## Set task
Quote, with no changes, the lines that run from the top of the material to the line with "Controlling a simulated", both included.

## Collected data
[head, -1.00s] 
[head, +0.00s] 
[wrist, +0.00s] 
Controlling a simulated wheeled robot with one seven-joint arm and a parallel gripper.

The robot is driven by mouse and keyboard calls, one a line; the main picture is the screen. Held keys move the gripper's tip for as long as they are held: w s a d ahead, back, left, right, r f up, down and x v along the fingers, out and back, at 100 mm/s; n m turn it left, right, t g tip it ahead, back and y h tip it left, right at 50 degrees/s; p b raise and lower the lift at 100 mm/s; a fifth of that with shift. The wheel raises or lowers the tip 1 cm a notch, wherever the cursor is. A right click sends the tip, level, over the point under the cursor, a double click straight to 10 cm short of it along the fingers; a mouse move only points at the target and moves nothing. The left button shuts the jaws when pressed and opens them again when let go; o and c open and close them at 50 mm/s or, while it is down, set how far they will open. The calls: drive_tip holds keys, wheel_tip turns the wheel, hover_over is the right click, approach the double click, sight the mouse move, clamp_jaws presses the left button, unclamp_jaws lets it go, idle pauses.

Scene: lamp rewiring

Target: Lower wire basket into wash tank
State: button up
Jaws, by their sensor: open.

## Full output
[head, -1.00s] 
[head, +0.00s] 
[wrist, +0.00s] 
Controlling a simulated wheeled robot with one seven-joint arm and a parallel gripper.

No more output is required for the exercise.